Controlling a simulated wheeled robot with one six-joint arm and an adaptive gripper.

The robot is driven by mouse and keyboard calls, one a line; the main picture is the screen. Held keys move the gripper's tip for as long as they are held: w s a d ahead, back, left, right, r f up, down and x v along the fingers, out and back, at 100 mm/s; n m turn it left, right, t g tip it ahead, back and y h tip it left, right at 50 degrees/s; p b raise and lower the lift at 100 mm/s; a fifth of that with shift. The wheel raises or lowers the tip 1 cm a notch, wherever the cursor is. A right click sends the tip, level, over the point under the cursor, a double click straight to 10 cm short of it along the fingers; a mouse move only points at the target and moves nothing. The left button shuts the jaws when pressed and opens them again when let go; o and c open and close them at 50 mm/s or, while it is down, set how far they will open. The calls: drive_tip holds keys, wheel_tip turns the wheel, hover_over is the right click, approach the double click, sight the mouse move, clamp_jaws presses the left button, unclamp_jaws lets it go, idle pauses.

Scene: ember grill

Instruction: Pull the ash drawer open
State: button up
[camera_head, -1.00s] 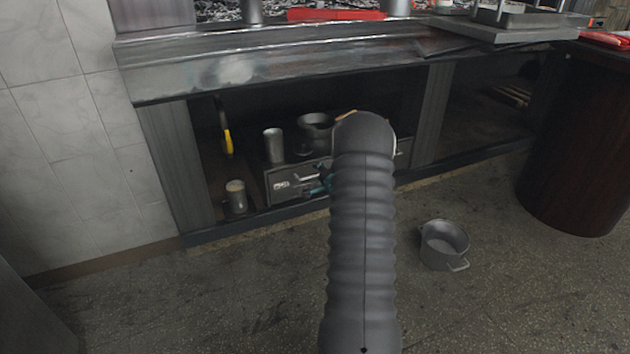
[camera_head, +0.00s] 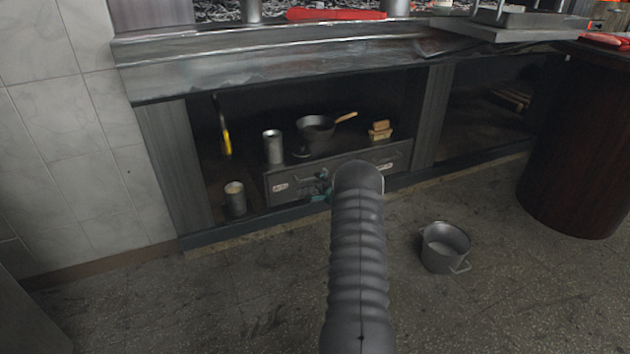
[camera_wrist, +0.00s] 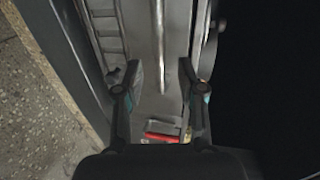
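The ash drawer (camera_head: 345,172) is a wide grey metal front low in the bay under the grill, with a pale label near each end. It looks shut. Its bar handle (camera_wrist: 160,45) runs lengthwise in the wrist view, between the lines of my two fingers and around their tips. My gripper (camera_head: 322,190) is at the middle of the drawer front in the head view, partly hidden by my arm. In the wrist view my gripper (camera_wrist: 167,76) is open, with a gap on both sides of the bar. I see no contact with the handle.
A pan (camera_head: 315,128), a metal cylinder (camera_head: 272,147) and a tan block (camera_head: 380,131) stand above the drawer. A mug (camera_head: 235,199) stands left of it. A pot (camera_head: 445,246) sits on the floor at right. The floor (camera_head: 240,290) before the drawer is otherwise clear.

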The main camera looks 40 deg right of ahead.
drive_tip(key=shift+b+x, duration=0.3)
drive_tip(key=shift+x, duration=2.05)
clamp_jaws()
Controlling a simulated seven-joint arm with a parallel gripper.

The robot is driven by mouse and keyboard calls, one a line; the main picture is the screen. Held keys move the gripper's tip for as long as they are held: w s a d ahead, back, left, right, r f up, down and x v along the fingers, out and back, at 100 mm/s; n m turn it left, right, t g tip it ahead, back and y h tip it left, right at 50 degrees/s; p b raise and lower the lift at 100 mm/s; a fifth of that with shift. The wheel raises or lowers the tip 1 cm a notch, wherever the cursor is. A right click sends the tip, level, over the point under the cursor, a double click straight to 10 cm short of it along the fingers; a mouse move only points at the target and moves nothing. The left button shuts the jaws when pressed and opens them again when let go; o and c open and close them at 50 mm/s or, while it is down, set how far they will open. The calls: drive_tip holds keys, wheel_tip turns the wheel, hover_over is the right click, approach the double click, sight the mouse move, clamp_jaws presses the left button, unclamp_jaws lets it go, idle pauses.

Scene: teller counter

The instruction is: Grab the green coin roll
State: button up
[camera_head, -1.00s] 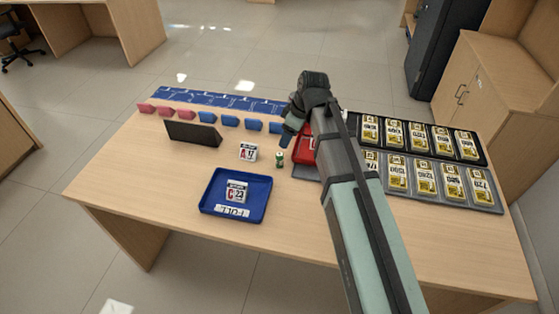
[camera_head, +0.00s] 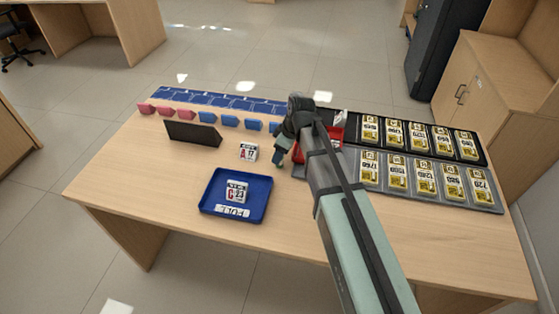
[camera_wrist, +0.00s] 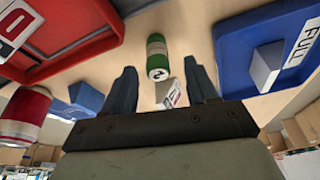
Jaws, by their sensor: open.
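The green coin roll (camera_wrist: 157,58) stands on the counter in the wrist view, with a green side, pale bands and a dark mark on its end. My gripper (camera_wrist: 160,68) is open and empty, with one finger to each side of the roll's line in that view. The roll appears just beyond the fingertips, and I cannot tell whether it is between them. In the head view my gripper (camera_head: 279,158) is low over the counter and hides the roll.
A blue tray (camera_head: 205,210) with a "FULL" label lies front left of my gripper. A red tray (camera_wrist: 75,45) and a red roll (camera_wrist: 24,117) show on the wrist view's left. A small white calendar block (camera_head: 248,152) stands close by.

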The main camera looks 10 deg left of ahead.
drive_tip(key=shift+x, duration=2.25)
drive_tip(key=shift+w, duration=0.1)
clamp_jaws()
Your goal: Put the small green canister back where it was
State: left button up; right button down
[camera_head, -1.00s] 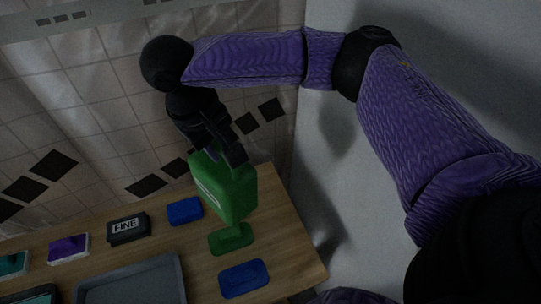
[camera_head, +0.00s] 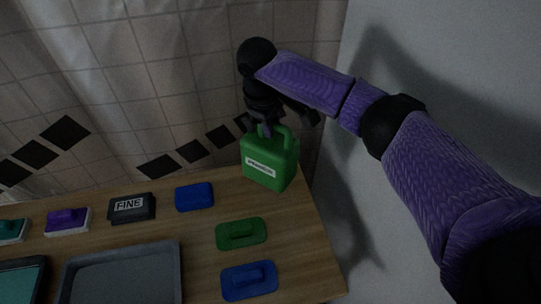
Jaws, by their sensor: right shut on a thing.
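The small green canister (camera_head: 269,160) with a white label is at the back right corner of the wooden table (camera_head: 210,262), upright. It looks to be on or just above the tabletop; I cannot tell which. My right gripper (camera_head: 268,130) comes from above and is shut on the canister's handle, partly hiding it. My left gripper is not in view.
Blue blocks lie left of the canister (camera_head: 194,197) and at the front right (camera_head: 249,281). A black box marked FINE (camera_head: 131,208), a purple-topped block (camera_head: 68,221) and a grey tray (camera_head: 122,249) are further left. A wall (camera_head: 440,90) stands to the right.

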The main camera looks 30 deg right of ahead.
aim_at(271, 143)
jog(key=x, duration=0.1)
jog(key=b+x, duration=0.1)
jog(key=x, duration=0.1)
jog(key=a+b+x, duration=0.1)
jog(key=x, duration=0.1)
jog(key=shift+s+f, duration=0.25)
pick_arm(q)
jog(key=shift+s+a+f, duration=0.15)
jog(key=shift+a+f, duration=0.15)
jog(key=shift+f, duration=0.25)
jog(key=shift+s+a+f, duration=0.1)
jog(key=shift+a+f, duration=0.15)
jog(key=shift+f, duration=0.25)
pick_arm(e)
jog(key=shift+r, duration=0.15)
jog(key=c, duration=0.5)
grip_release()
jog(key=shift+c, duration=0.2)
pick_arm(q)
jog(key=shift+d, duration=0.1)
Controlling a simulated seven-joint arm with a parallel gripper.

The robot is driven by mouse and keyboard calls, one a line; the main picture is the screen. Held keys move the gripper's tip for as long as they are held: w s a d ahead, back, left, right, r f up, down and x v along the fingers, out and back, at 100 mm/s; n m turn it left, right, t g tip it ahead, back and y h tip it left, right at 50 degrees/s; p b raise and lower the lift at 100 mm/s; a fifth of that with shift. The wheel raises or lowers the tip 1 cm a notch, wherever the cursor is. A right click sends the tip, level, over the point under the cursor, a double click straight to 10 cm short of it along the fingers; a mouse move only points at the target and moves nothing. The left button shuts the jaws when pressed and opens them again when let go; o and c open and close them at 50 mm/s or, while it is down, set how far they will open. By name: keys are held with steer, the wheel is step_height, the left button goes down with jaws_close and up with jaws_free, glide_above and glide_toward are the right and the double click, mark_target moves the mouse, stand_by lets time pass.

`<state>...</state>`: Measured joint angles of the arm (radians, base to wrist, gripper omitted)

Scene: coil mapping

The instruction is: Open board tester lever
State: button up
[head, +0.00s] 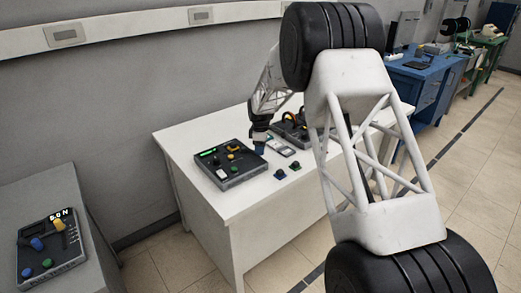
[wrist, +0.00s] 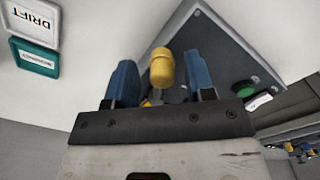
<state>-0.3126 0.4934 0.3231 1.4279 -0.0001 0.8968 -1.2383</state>
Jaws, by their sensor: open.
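Small knobbed pieces (head: 281,174) and a grey handheld device (head: 279,146) lie right of the tester. A black case (head: 291,128) stands behind. Another control box (head: 50,245) sits on a grey bench at left. In the wrist view, a DRIFT plate (wrist: 36,20) and a green-framed plate (wrist: 35,58) lie nearby.

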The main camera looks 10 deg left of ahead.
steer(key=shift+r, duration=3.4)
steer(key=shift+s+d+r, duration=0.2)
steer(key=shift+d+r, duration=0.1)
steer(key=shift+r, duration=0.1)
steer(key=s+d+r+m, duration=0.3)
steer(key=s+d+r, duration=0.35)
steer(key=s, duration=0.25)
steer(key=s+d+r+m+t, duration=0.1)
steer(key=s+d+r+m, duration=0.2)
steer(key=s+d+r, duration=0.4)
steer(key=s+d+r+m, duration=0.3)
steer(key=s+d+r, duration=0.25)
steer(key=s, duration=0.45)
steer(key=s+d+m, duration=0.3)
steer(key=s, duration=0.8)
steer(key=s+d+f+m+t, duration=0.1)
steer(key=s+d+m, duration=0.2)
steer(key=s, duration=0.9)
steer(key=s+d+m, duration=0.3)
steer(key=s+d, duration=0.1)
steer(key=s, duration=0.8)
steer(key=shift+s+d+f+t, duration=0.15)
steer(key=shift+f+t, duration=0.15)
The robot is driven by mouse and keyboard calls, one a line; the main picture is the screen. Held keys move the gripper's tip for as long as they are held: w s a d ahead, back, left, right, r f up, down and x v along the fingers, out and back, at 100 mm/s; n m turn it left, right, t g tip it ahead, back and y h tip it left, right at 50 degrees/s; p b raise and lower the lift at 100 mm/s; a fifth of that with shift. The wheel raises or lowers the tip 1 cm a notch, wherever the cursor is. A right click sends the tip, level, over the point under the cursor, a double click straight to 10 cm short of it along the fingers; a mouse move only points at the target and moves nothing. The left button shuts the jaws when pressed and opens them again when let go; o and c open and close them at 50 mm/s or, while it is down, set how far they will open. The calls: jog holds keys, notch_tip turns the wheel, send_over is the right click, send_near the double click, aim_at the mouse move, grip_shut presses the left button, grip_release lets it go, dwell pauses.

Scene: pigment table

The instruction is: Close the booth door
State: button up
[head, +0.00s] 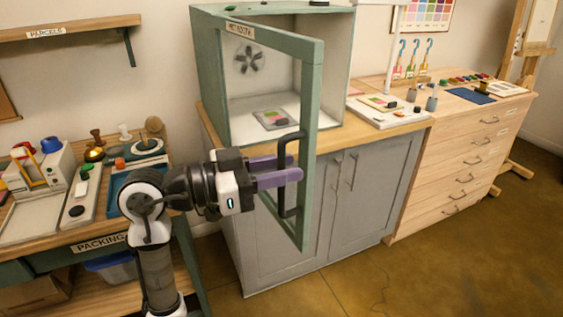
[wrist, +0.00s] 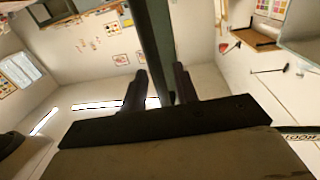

** Problem statement **
Which lines above hold the word "Scene"? Copy each of them.

** Final result **
Scene: ember grill
Scene: teller counter
Scene: coil mapping
Scene: pigment table

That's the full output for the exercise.